— START Data in this exercise —

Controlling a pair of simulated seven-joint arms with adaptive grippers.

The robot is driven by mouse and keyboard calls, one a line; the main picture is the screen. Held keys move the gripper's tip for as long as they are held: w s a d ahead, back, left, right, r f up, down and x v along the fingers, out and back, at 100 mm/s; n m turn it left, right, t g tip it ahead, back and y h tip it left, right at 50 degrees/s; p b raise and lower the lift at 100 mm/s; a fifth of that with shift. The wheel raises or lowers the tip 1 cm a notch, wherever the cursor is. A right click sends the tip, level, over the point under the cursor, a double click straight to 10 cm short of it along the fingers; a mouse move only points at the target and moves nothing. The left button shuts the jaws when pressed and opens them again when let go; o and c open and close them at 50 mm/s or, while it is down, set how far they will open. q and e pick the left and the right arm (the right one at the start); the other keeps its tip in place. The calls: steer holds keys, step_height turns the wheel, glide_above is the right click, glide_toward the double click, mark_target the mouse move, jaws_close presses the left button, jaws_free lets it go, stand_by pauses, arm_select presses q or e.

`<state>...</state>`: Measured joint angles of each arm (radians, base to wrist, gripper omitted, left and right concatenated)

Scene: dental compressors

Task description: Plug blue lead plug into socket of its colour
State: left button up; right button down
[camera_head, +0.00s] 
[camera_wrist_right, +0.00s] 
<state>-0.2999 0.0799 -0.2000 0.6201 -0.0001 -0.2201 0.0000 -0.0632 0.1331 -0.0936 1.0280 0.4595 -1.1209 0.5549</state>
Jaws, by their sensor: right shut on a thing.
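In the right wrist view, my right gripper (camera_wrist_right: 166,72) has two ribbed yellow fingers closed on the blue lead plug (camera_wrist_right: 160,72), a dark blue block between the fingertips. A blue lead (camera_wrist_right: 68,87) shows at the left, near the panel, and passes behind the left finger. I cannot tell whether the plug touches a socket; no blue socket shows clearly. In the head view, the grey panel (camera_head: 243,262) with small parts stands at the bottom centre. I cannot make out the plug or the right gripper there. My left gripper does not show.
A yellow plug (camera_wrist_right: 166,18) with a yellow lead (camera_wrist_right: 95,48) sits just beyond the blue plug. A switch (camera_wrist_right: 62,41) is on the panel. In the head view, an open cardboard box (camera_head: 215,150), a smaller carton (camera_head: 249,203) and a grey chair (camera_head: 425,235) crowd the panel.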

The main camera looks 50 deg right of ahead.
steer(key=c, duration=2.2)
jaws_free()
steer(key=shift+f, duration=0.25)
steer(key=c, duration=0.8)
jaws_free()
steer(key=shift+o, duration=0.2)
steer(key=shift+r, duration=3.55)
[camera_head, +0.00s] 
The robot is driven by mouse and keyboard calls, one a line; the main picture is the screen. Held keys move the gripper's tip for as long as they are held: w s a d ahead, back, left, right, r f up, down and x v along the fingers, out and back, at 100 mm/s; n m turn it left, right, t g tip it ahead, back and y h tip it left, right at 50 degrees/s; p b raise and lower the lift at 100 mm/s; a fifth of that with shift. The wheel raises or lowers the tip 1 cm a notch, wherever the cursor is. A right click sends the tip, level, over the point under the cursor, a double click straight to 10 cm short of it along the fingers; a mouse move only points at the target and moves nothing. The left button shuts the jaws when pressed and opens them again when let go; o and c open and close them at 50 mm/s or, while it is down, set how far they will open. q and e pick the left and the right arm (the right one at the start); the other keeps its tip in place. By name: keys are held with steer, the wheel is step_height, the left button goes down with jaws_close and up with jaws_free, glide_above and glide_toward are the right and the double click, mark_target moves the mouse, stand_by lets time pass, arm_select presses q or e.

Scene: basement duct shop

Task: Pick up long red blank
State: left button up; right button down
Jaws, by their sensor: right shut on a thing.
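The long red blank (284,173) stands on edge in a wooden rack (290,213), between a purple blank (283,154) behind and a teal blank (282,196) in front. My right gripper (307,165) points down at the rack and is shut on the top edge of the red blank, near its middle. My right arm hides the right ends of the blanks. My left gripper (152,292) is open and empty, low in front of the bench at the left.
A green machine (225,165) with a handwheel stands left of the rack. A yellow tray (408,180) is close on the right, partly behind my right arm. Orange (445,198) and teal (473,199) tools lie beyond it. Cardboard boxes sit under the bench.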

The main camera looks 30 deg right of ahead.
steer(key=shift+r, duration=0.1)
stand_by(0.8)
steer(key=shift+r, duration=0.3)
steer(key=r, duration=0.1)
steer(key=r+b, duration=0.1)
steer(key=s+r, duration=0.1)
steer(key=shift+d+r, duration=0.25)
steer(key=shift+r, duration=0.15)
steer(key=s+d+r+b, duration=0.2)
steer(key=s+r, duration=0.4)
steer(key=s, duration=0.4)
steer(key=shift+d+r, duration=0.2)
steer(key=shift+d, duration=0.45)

— END Data in this exercise —

__Given instruction__: Return all lines containing "joint".

__Task response__:
Controlling a pair of simulated seven-joint arms with adaptive grippers.
`<state>...</state>`: Measured joint angles of each arm (radians, base to wrist, gripper omitted, left and right concatenated)

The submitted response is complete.